[TASK DESCRIPTION]
Repeat the listing word for word. No pictures belong in the copy.

+++++

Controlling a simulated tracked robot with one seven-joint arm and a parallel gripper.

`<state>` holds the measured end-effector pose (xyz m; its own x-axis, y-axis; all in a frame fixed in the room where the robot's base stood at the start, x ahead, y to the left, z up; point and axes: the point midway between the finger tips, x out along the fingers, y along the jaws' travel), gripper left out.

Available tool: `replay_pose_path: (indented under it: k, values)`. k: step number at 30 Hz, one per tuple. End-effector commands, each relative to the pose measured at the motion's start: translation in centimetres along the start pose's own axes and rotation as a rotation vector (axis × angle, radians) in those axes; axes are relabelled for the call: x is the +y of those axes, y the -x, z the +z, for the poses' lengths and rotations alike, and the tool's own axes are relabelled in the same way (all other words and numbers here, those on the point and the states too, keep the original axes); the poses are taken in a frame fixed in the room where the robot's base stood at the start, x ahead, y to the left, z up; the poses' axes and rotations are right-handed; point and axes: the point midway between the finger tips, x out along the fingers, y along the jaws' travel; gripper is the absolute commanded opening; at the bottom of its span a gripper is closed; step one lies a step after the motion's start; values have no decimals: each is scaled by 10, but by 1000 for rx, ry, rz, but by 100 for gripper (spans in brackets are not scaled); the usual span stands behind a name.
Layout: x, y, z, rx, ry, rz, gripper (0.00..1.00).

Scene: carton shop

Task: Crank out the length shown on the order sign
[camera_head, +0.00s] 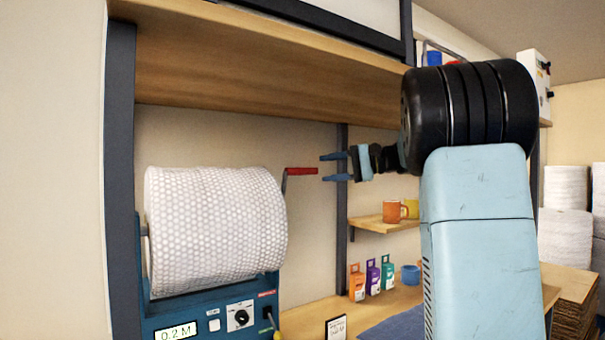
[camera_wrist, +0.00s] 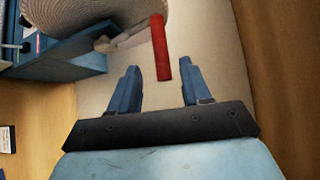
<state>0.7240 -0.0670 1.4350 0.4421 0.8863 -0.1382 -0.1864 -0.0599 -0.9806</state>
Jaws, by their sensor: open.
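A large roll of white bubble wrap (camera_head: 215,230) sits in a blue dispenser (camera_head: 215,312) at the left. A crank with a red handle (camera_head: 302,171) sticks out from the roll's right side; the handle also shows in the wrist view (camera_wrist: 160,48). The dispenser's display (camera_head: 176,332) reads "0.2 M". My gripper (camera_head: 326,168) is open and empty, just right of the red handle. In the wrist view the handle's near end lies between the lines of my two fingers, apart from both. A small sign (camera_head: 336,328) stands at the bottom; its writing is too small to read.
A wooden shelf (camera_head: 270,65) runs above the roll. A dark upright post (camera_head: 342,215) stands behind my gripper. Wall space around the handle is clear.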

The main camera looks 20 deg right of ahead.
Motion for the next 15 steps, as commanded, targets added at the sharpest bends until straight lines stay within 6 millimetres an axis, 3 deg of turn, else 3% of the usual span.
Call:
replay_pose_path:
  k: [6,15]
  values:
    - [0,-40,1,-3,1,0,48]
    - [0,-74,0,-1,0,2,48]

+++++

[ANSWER IN FULL]
Controlling a simulated tracked robot with one seven-joint arm and a parallel gripper.

`<state>` holds the measured end-effector pose (xyz m; its own x-axis, y-axis; all in a frame fixed in the room where the robot's base stood at the start, x ahead, y to the left, z up; point and axes: the point midway between the finger tips, x out along the fingers, y along the jaws' travel), gripper left out.

Available tool: `replay_pose_path: (indented under it: k, values)`. k: step number at 30 Hz, one per tuple. End-effector commands, each relative to the pose measured at the motion's start: translation in centimetres along the start pose's own axes and rotation as a rotation vector (axis × angle, radians) in those axes; axes are relabelled for the call: x is the +y of those axes, y the -x, z the +z, for the poses' lengths and rotations alike, and the tool's own axes are relabelled in the same way (all other words and numbers here, those on the point and the states too, keep the original axes); the poses are taken in a frame fixed in the room where the robot's base stood at the start, x ahead, y to the left, z up; the poses' axes and rotations are right-handed; point and axes: the point midway between the finger tips, x out along the fingers, y along the jaws' travel; gripper is the absolute commanded opening; at the bottom of its span a gripper is closed; step one lies a step after the motion's start; values have no decimals: each is scaled by 10, but by 1000 for rx, ry, rz, but by 100 for gripper (spans in brackets are not scaled); the usual span stands behind a name.
Layout: x, y, z, rx, ry, rz, gripper (0.00..1.00).

Scene: carton shop

Task: Crank out the length shown on the order sign
[camera_head, +0.00s] 
[camera_wrist, +0.00s] 
<state>0.7240 -0.0670 1.4350 0.4421 0.8863 -0.1382 -0.1864 -0.0599 -0.9806</state>
Jaws, by their sensor: open.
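A large roll of white bubble wrap (camera_head: 215,230) sits in a blue dispenser (camera_head: 215,312) at the left. A crank with a red handle (camera_head: 302,171) sticks out from the roll's right side; the handle also shows in the wrist view (camera_wrist: 160,48). The dispenser's display (camera_head: 176,332) reads "0.2 M". My gripper (camera_head: 326,168) is open and empty, just right of the red handle. In the wrist view the handle's near end lies between the lines of my two fingers, apart from both. A small sign (camera_head: 336,328) stands at the bottom; its writing is too small to read.
A wooden shelf (camera_head: 270,65) runs above the roll. A dark upright post (camera_head: 342,215) stands behind my gripper. Wall space around the handle is clear.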

The main camera looks 20 deg right of ahead.
Motion for the next 15 steps, as commanded, targets added at the sharpest bends until straight lines stay within 6 millimetres an axis, 3 deg of turn, else 3% of the usual span.
Call:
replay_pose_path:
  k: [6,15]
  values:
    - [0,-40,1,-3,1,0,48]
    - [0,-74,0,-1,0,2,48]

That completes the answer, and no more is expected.